Another easy hike in the region that features sweeping views of the east can be found through Holt’s Ledge. Holt’s “Ledge” refers to the dramatic cliff at the top of the hike, which allows for unobstructed views of the rocky summits of Ragged Mountain, Kearsarge, Ascutney, and more.
This cliff is also home to one of Upper Valley’s most essential and effective conservation efforts. As the poisonous effects of DDT (one of the first modern, synthetic pesticides) drove out the beautiful Peregrine Falcon, the birds were subsequently placed on the Endangered Species Act. The cliff at Holt’s Ledge was one of the first sites to successfully reintroduce the birds back into the region, and many still live there today.
The trail also features a three-sided log shelter near the top of the chairlift. This rustic structure is a perfect place to camp, and many hiking enthusiasts spend the night here to enjoy the dramatic sunrises over a cup of fresh coffee.
Holt’s Ledge is located thirteen miles from Hanover, and its 2.2 mile-long hike lasts approximately two hours. Parking is available in Dartmouth Skiway’s lot, and there is no fee for entry.

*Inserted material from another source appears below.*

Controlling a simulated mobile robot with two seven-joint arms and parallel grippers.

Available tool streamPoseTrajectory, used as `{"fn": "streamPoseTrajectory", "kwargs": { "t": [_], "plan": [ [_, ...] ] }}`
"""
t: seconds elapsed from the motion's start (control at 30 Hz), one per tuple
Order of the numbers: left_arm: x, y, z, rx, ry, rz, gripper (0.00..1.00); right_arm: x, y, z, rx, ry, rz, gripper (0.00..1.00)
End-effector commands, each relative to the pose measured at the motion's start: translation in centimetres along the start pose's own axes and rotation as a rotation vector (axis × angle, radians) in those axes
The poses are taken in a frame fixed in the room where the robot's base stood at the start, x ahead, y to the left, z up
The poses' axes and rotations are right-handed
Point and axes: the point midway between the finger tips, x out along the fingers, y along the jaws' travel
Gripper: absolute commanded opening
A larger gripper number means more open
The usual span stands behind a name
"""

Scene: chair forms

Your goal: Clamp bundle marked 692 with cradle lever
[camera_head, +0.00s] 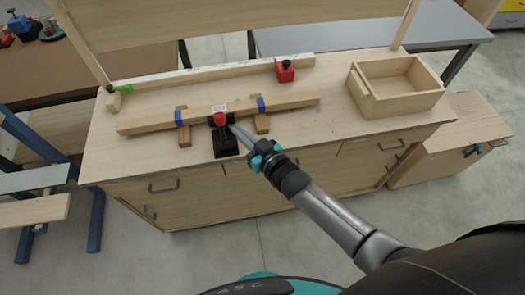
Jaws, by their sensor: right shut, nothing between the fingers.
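A long wooden bundle (150,123) with blue bands (179,117) lies across two wooden cradle blocks (183,133) on the workbench. A white label (219,107) sits at its middle; its number is too small to read. In front of the label stands a black clamp base (227,147) with a red-tipped lever (219,119), its tip close to the bundle's front face. My right gripper (236,130) is shut and empty, its fingertips right beside the lever's red end; I cannot tell whether they touch it. My left gripper is not in view.
Behind the bundle lies a pale wooden strip (200,75) with a green clamp (121,88) at its left end and a red block (285,72) at its right. An open wooden box (430,103) stands at the right. The bench top between box and bundle is clear.

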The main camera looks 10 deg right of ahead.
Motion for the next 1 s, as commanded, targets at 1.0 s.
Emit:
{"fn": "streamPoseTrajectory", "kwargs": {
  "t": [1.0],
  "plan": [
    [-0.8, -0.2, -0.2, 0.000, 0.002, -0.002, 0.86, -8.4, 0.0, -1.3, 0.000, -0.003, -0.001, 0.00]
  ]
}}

Cardigan Mountain State Park
The summit of Cardigan Mountain is another site boasting spectacular 360-degree views. This trail’s bare peak was cleared by a forest fire in 1855, which allowed for unobstructed sight-seeing and a place for local wildlife to thrive. On the way to the peak, hikers can spot salamanders darting around, as well as wild blueberries, mushrooms, and lichen moss.
There are multiple trails to reach the summit, all varying in length and intensity. The most direct route is the 1.5 mile-long West Ridge trail, whereas more adventurous hikers may opt for the steeper and more challenging Holt trail. Cardigan Mountain also features a metal observation tower, where hikers can enjoy the impressive views of Upper Valley.
As this summit is a regional favorite, many hikers opt to stay overnight to thoroughly enjoy the experience. The nearby Appalachian Mountain Club’s Cardigan Lodge hosts a base camp for overnight camping, providing a spacious deck and fireplace to relax after an exhilarating hike.
Access can be found by the mountain’s parking area, which is complete with picnic tables and restrooms. There is no fee for entry, but there is a donation box.
With its impressive flank framing Bradford from the north, Wrights Mountain played a significant role in the town’s culture, community, and history over the centuries. With a peak height of 1,822 feet, the summit offers spectacular views of the rolling hills of Waits River Valley and the magnificent mountain ranges to the west.
Over 3.5 miles of trails straddle the mountain and offer a variety of hiking experiences. The Chase Hollow Trail is a particularly dramatic option, as hikers follow the winding path through a ravine of shallow caves and impressive boulders, including the locally revered Devil’s Den.
Bradford has long enjoyed the hiking, camping, and picnicking adventures on Wright Mountain, and the site remains an integral part of the nearby school’s photography and ecological classes. With its excellent hiking opportunities and influence on local communities, Wright Mountain is the whole package and a must-see when exploring the Upper Valley region.
The moderate to challenging trails of Wright Mountain can be accessed by a parking lot off Wrights Mountain Road. There is no fee to enter.
Quechee State Park boasts one of the most impressive examples of a natural feature unique to the Northeast. Formed by colossal glaciers thousands of years ago, the Quechee Gorge is the deepest and arguably most beautiful gorge in Vermont. The rushing river winds its way through the forest, and it is best viewed from the Quechee Gorge Bridge, built in 1911 and soaring 163 feet in the air. Visitors commonly perch on a boulder near the gorge to enjoy the sights, sounds, and refreshing environment of this natural waterway.
This park originated as a successful mill-powered wool factory in the 19th century. The company pumped out high-quality products for much of the next century, including uniforms for New York Yankees and blankets for the United States Army and Navy. After its closure in the 1950s, the facilities were demolished, and the property was eventually turned over to the Department of Forest, Parks, and Recreation. A few fireplace foundations, broken clay pigeons, and more remains of the mill can still be found in the park.
History aside, the park also offers a variety of other outdoor activities for the whole family with campgrounds, baseball diamonds, and picnic areas. Quechee Gorge is one of the more spectacular and invigorating outdoor experiences in the Upper Valley, and its beauty should not be missed.
Parking is available at the park’s visitor center, and the park is open from 10 am to sunset, depending on the season. Entrance fees are $2 for children and $4 for adults. Camping fees can vary from $19-$30.